Here is a bold claim.  In social media you can’t make money out of individuals, only communities.

Here’s why.  In the good old days, the way you made money out of media was by being a platform that allowed commercially sponsored messages to be placed in front of lots of individuals. For this to work well, the message had to be be very effective (which is why advertising creative directors made lots of money) and the media had to attract lots of individuals. The more individuals a platfrom could attract, the more money it could charge for its real estate.

This model doesn’t really work in social media, because, as we are slowly starting to realise, platforms such as Facebook are not really media platforms. Facebook can more easily be understood as a tool or an infrastructure. Despite what the film says, it is not a social network, it facilitates social networking. There may be huge numbers of people using the infrastructure – but you can’t reach ‘all of Facebook’ in the same way as you could reach ‘all the readers / viewers’. In reality, Facebook is an eco-system comprised of a vast number of tiny interactions bewteen very small groups of people. This creates a problem, because the commercial opportunity within these types of interaction is highly restricted. In the same way that no-one would want a commercial message inserted into a phone call, people don’t see a role for commercial intervention or interuption in the individual, small scale, relationships people have on Facebook.

This is a big problem for Facebook, because its current very high valuation is based, in large part, its status as a platfrom that can access millions of people. It has the millions of people, but it cannot provide the access in a way which makes commercial sense and complements the way in which people use the infrastructure. It can only sell itself as an advertising platform, but it is slowly realising that the value of an individual person within Facebook is an awful lot less than the value of an individual reader or viewer. Facebook is coming face-to-face with one of the fundamental rules of commercialising social media: in social media, you can’t make money out of individuals, only communities.

Essentially, there are very few chinks in the armour within individual interactions in social media that allow a credible intervention by an institution or commercial organisation. That is not to say that you should abandon the individual. Listening to individuals and their conversations, and responding where necessary is still a hugely valuable exercise. It is just that 99.99 per cent of all social media activity is un-receiptive to commercial intervention and thus it is just not scalable as a way of reaching lots of people.

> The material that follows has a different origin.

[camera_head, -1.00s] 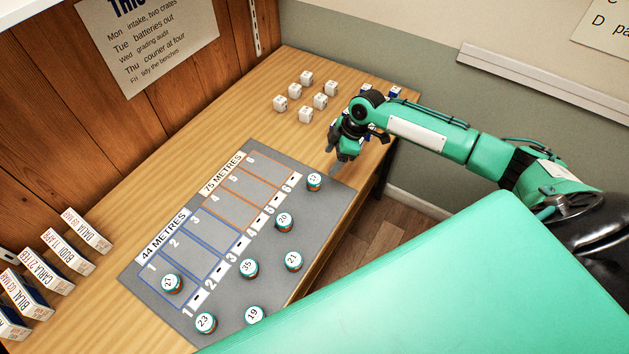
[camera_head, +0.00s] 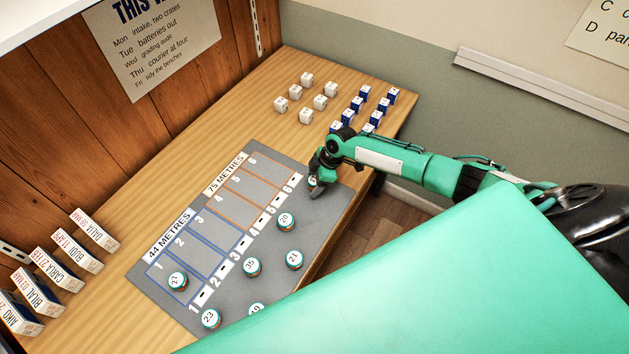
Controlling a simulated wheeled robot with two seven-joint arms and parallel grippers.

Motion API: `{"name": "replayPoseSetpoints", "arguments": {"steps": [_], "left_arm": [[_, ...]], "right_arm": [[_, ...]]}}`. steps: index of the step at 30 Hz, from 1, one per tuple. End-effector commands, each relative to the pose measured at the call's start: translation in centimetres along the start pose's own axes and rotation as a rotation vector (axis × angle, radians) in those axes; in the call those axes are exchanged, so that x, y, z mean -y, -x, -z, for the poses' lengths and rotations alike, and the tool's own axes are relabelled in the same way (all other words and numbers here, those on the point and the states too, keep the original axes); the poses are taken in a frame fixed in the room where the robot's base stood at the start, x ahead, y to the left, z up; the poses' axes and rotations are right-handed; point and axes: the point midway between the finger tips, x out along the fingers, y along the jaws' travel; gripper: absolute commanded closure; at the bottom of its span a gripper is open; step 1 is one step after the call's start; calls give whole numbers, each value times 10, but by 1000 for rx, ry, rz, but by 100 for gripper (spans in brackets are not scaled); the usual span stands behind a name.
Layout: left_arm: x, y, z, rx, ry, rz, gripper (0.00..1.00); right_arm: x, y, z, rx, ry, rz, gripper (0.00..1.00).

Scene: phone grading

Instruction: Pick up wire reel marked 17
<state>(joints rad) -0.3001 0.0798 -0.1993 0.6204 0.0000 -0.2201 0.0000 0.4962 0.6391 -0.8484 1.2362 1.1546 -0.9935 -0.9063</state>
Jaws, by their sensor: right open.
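The wire reel marked 17 (camera_head: 311,181) is at the far right corner of the grey mat (camera_head: 272,266). It is mostly hidden behind my right gripper (camera_head: 315,190), and its mark cannot be read now; in the earlier frame it seems to read 17. My right gripper is open, pointing down right at this reel. Whether the fingers stand around it or touch it, I cannot tell. My left gripper is not in view.
Other reels on the mat are marked 20 (camera_head: 286,221), 21 (camera_head: 294,259), 35 (camera_head: 252,266), 27 (camera_head: 178,281), 23 (camera_head: 210,319) and 19 (camera_head: 256,309). White cubes (camera_head: 306,116) and blue blocks (camera_head: 347,117) stand behind. Small boxes (camera_head: 74,253) line the left.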

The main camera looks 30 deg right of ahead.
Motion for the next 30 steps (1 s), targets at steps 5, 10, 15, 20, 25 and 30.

However, this starts to change when you stop focusing on the individual and start to focus on the communities that individuals might form (focusing on behaviours, not on platforms or tools). Community is undoubtedly the ‘Next Big Thing’ in social media. The community is the new individual and the community probably represents the only sensible entry or engagement point for most institutions. In working out how to extract commercial value from community it is important to recognise one of the other fundamental rules – which is that individuals will be reluctant to allow themselves to be managed within communities controlled by institutions, rather they will prefer to form communities to manage their relationships with institutions. As people become more familiar with the tools of social media, they will work out how easy it is to create communities that help them ‘do stuff’.

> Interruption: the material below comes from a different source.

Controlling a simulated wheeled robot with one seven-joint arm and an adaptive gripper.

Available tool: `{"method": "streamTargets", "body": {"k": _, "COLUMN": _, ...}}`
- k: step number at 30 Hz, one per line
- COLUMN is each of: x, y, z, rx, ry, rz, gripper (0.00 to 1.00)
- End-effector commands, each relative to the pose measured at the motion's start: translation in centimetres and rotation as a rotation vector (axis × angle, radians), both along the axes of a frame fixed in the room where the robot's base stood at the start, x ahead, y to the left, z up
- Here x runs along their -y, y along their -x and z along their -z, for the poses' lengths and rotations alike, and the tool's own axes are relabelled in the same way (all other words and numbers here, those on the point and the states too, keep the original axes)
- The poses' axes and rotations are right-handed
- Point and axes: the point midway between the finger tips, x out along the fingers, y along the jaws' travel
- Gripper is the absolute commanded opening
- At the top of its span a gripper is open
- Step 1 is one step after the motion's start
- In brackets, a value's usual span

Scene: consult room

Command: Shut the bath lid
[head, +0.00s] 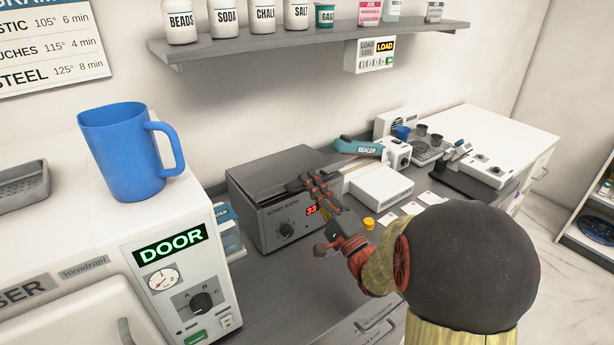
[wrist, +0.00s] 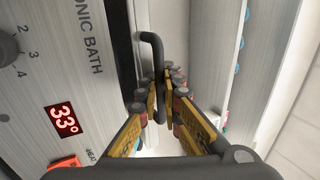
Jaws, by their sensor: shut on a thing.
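The sonic bath (head: 268,226) is a grey metal box on the counter in the head view, with a knob and a red display. Its dark lid (head: 265,172) looks flat, or nearly so, over the top; I cannot tell whether it is fully down. My gripper (head: 308,184) is at the bath's upper right front edge and hides part of it. In the wrist view my gripper (wrist: 160,105) is shut on the black lid handle (wrist: 153,48), a bent bar between the fingers. The bath's front panel (wrist: 85,85) reads 33°.
A white machine (head: 180,270) marked DOOR stands left of the bath, with a blue jug (head: 125,155) on top. A sealer (head: 358,147) and a white box (head: 381,187) are to the right. A shelf (head: 270,42) of jars hangs above.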

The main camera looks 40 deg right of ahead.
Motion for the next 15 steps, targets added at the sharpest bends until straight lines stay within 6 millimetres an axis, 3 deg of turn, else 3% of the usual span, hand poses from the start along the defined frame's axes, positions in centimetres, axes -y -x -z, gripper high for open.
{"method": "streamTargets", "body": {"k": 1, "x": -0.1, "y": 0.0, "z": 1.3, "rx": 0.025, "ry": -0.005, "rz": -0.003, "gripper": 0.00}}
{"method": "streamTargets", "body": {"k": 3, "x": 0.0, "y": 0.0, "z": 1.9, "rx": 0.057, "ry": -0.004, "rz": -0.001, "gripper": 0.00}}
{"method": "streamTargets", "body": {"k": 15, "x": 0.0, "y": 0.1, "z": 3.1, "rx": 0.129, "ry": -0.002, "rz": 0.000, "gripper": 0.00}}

Facebook understands this – which is why it has recently made changes to Facebook Groups and Facebook Pages which are designed to make it clear that Pages are where corporate organisations can have their Facebook outpost but that Groups are for individuals. Facebook is going flat out to encourage its users to aggregate themselves into small communities (Facebook Group functionality starts to de-grade once the Group exceeds 250 members), because it knows that its user base becomes commercially much more valuable as a large number of small communities than as an even larger number of individuals. The problem, of course, is that there are many other tools individuals can use to create communities – many of which are better than Facebook and thus Facebook is in a race a aginst time to try and establish the behaviour of community formation within Facebook in order to try and steal a march on the competition.

This is consistent with Clay Shirky’s assertion that revolutions don’t occur when societies adopt new tools, but when they adopt new behaviours. It is also consistent with Facebook’s objective of being the single tool you use to “do” all your social media, rather than being an application you can use to integrate tools produced by others.

There are a lot of Cs in social media

What is it with social media and Cs.  Conversation, Collaboration, Community, Content, Context, Collective, Connection, Cooperation, Crowd-sourced.   Also Consultant – lots of them.  The prevailing climate (Climate) of opinion however seems to suggest that there should only ever be four Cs in social media (see this article by Michael Brenner and the links within it).

I, however, always prefer the number three.  Two is never enough and four is always too much.  So I say there are three Cs in social media and this is how I arrive at this conclusion.

There are actually four spaces in social media (broken the rule already):

  1. the space where people are agreeing with you
  2. the space where people are disagreeing with you
  3. the space where people are asking the question to which you are the answer
  4. the space where people are prepared to help you do it (better)

The way you Do social media is to first of all identify these four spaces.  You then have to address them.

Spaces 1 and 2 you address through participation in Conversation.

Space 3 you address by producing Content (the role of content in social media being almost exclusively about answering specific questions, remembering, as I am always fond of saying, that an ad is an answer to a question that no-one ever asked)

Space 4 you address through the creation of a Community where you can get these people together.

That’s it.  There is no-more to social media than these four spaces and these three Cs.

Actually, that is not quite true.  You need a Story.  A story allows you work out what you need to say, in your conversations, in your content and in your community.  Four spaces, three Cs and a story.  I can almost feel a movie coming on.

A farewell to Ning

In a few hours time I will be bidding farewell to my Ning networks.  I will also stop advocating Ning as something people should look at in order to start building their own networks and communities.

This is because Ning is no longer free  and thus no longer an experimental  tool people can use to explore the potential for digital community formation.  This is happening right at the time when bespoke community formation is about to take off (in my opinion).

No  doubt Ning is doing this because some accountant has looked at the books with an eye to a future sale and predicted that the busiess will be more valuable with a dramatically smaller user base paying up to $500 for the service.  My instinct is that this is shortsighted.  The commercial dynamics of social media tend to favour models based on high volume and low price (often no cost to user, but with revenue from advertising or additional services or upgrades).   Not having a free entry level service if you still wish to attract a large user base is a problem.  I suspect it means that Ning is abandoning the mass and simply tring to squeeze a bit a revenue out of the base they have attracted.

This is a mistake.  In the future people  (i.e. the mass)  will form communities in order to manage their relationships with institutions rather than gather together in communities created for them by institutions.  Anyone who facilitates this process stands a chance of success.  Ning, unfortunately, is siding with the institutions and there are many better institutional products already out there.  It is probably making the classic mistake of being neither one thing nor the other and misunderstanding a gap between markets as a gap in the market.  However, accountants rarely understand markets and people – only numbers.